Amazon could easily lose interest, though. Its foray into the handmade marketplace might end up feeling a little too much like herding cats, with too little return on investment to keep Amazon’s enthusiasm whetted. Handmade retailers can be curmudgeonly about higher transaction fees and Amazon’s stricter rules about order turnaround. Amazon has already made big changes to its initial offer, which was considered by most Etsy sellers to be too costly to even think about trying. If sellers’ initial foray into the Amazon marketplace doesn’t fill them with confidence, it’s unlikely that Amazon would take extraordinary measures to keep these sellers onboard. Etsy depends on handmade sellers for the bulk of its profits. This is not the case for Amazon.
But can Amazon actually kill Etsy? It depends. First, Amazon’s two biggest pull factors for sellers emigrating from Etsy are its strict enforcement of only selling truly handmade goods (and a perceived decline in the quality of seller relations on Etsy’s part. Second, it’s unclear whether Amazon’s planned enforcement mechanisms to separate the uncouth chaff from the wheat of truly handmade items will be any more effective than Etsy’s. Etsy has been at this game far longer than Amazon, and it’s entirely possible that Amazon doesn’t know that it’s bitten off more than it can chew. Third, the most important thing is whether the sellers drifting from Etsy to test the waters at Amazon see any overall improvements to their brand reach, traffic, and sales. If they don’t, they won’t bother hanging around Amazon for long. This is not to imply they’ll stay exclusive to Etsy (history tells us they won’t—they’re constantly on the lookout for the magic bullet that Etsy has never provided), but the stability and “friendliness” of Etsy’s marketplace is something that many handmade sellers have come to rely on and expect. If anything, Amazon has a reputation for being to its merchants.

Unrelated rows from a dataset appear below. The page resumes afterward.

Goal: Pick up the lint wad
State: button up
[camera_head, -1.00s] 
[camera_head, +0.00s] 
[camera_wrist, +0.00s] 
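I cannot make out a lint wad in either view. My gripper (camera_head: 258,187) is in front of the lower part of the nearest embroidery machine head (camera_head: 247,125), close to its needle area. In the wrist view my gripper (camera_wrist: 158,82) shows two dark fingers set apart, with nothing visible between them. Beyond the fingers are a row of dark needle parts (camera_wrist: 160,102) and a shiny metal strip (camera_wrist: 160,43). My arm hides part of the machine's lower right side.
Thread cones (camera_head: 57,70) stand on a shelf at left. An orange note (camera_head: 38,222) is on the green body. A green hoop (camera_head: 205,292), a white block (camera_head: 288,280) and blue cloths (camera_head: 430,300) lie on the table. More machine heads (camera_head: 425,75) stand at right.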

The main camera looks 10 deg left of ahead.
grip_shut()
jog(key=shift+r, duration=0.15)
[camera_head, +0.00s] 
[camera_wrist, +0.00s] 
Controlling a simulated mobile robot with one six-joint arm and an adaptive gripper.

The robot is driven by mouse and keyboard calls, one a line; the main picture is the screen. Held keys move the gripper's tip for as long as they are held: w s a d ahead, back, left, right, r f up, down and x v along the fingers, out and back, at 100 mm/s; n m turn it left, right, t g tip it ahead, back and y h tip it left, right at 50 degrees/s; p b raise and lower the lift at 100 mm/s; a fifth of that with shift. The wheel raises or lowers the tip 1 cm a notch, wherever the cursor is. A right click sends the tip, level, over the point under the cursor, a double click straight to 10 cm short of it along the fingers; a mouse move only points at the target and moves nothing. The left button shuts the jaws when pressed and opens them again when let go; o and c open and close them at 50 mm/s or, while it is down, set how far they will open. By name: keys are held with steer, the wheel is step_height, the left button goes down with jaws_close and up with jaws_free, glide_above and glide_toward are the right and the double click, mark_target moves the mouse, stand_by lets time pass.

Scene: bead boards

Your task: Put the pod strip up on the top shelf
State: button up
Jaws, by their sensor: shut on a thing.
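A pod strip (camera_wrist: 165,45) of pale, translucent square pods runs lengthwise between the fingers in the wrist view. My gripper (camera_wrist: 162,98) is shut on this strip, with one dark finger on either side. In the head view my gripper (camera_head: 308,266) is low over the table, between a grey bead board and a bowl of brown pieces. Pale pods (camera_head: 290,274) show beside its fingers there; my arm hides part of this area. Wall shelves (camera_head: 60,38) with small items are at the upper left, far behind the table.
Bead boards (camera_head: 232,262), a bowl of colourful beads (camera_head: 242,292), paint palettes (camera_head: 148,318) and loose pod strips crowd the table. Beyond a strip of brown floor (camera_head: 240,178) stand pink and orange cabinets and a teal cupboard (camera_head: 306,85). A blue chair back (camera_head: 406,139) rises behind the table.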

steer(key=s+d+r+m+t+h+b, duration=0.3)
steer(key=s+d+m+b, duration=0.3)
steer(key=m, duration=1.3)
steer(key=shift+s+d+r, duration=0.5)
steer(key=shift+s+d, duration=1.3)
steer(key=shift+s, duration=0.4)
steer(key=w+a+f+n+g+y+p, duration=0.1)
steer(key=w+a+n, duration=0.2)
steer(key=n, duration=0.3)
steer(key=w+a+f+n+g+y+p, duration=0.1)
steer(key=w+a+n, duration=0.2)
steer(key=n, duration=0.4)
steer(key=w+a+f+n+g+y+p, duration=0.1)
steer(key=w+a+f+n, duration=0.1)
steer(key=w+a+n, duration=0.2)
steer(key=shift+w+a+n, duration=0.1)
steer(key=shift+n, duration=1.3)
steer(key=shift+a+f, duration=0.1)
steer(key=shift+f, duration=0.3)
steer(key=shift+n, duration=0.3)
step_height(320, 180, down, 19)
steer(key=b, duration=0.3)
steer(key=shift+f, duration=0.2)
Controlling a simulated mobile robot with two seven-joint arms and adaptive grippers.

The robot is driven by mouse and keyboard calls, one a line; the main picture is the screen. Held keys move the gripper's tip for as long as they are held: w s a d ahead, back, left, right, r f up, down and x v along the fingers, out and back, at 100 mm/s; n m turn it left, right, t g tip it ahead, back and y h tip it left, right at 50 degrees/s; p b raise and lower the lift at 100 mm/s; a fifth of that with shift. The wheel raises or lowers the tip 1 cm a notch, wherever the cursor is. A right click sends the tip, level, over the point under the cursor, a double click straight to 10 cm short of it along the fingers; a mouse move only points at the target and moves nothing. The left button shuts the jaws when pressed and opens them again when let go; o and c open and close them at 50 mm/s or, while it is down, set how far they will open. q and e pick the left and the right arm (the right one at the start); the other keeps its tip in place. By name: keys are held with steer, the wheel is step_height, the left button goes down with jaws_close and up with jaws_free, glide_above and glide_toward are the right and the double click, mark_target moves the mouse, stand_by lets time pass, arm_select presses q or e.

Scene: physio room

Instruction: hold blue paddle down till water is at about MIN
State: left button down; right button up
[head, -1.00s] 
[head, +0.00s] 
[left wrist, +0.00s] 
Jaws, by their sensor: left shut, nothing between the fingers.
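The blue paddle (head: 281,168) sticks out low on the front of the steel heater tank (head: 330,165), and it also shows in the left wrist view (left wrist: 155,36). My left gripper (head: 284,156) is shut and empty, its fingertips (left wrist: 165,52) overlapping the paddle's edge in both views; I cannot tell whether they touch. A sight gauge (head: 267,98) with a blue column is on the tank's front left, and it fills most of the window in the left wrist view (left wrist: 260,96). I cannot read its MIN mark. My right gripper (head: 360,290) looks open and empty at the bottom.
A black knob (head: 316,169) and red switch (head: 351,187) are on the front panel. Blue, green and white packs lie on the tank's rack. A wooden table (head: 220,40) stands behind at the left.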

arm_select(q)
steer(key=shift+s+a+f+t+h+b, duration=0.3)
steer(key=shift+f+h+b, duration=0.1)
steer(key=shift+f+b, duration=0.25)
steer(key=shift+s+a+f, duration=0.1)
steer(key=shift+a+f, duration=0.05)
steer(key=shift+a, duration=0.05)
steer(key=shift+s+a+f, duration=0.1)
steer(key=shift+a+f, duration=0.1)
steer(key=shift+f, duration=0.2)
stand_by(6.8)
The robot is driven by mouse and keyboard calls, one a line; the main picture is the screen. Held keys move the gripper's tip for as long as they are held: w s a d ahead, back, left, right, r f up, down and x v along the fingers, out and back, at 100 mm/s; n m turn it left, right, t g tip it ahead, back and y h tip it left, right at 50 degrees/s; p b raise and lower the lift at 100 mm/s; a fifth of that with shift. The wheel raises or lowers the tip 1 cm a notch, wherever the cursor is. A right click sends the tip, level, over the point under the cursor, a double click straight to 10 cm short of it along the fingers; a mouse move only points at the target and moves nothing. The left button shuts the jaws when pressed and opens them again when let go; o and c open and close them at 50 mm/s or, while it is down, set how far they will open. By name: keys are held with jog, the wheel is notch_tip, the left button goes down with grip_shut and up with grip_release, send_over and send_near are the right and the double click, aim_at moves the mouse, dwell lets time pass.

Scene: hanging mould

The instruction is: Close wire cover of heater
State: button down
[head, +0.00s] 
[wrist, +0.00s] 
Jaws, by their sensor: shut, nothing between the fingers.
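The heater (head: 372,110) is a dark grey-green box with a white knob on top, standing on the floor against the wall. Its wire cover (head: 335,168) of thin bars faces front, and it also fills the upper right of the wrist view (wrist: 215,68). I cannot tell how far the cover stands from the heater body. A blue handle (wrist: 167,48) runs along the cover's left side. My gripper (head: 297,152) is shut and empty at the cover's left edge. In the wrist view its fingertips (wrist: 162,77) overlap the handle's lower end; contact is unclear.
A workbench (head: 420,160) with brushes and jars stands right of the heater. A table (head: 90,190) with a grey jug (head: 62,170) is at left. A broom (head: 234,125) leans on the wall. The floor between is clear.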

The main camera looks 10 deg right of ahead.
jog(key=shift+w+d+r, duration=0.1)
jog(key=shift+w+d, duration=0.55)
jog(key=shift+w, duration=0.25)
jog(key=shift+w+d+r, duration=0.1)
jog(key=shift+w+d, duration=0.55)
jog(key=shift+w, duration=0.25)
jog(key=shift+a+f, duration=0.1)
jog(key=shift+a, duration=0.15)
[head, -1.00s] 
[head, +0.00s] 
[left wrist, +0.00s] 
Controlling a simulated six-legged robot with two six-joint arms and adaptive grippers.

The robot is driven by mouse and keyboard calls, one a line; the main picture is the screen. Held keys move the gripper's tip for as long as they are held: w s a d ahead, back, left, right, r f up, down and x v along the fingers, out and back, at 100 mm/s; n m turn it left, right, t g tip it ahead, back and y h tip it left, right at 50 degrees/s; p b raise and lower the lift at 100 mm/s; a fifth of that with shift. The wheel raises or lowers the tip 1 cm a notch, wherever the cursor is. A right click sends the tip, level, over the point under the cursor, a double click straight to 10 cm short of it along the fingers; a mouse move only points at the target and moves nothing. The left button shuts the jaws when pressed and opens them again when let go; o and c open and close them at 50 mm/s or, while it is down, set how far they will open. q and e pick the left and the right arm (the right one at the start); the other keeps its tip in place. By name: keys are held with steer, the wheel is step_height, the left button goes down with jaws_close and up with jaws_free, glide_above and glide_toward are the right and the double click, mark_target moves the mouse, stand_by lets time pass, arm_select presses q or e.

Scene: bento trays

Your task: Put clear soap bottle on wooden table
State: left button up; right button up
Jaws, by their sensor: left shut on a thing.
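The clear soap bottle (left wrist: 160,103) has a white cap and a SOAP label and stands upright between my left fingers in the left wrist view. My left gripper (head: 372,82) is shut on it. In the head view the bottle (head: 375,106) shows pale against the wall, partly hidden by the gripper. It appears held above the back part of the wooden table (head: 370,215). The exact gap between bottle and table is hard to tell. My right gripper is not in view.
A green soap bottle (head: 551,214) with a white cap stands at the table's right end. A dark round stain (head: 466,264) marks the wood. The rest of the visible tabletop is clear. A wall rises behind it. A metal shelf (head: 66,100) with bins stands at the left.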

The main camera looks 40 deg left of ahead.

Amazon’s chances of surviving the next three to five years are extremely good, whether or not they do it with Amazon Handmade as part of their service suite. Etsy is far more on the bubble than Amazon, but it’s not clear whether Amazon’s handmade shop will be the coup de grâce, or whether it would be another of Etsy’s (many) vulnerabilities.
The thing is that Amazon Handmade doesn’t even really have to succeed in order to kill Etsy. It could be wholly ephemeral. Amazon could abandon it next year. It hardly matters to the question at hand. Amazon simply needs to be good enough to reveal the existing problems in Etsy’s armor.
If Etsy is to survive the next few years, there’s really only two viable options. It can dilute its handmade credo even further and brand itself as a quirkier, more user-friendly version of eBay. To my mind, this would be extremely unwise. The other option is to return to a business model more similar to its pre-2013 approach, where sellers are strictly vetted before market entry but gently cared for thereafter. It’s incredibly hard to imagine how Etsy might begin to roll back some of the changes that alienated sellers, but it’s clear that without the loyalty of sellers, Etsy’s marketplace is not likely to survive. Whether Amazon is what kills Etsy or whether it’s Etsy’s own haphazard strategic planning remains to be seen.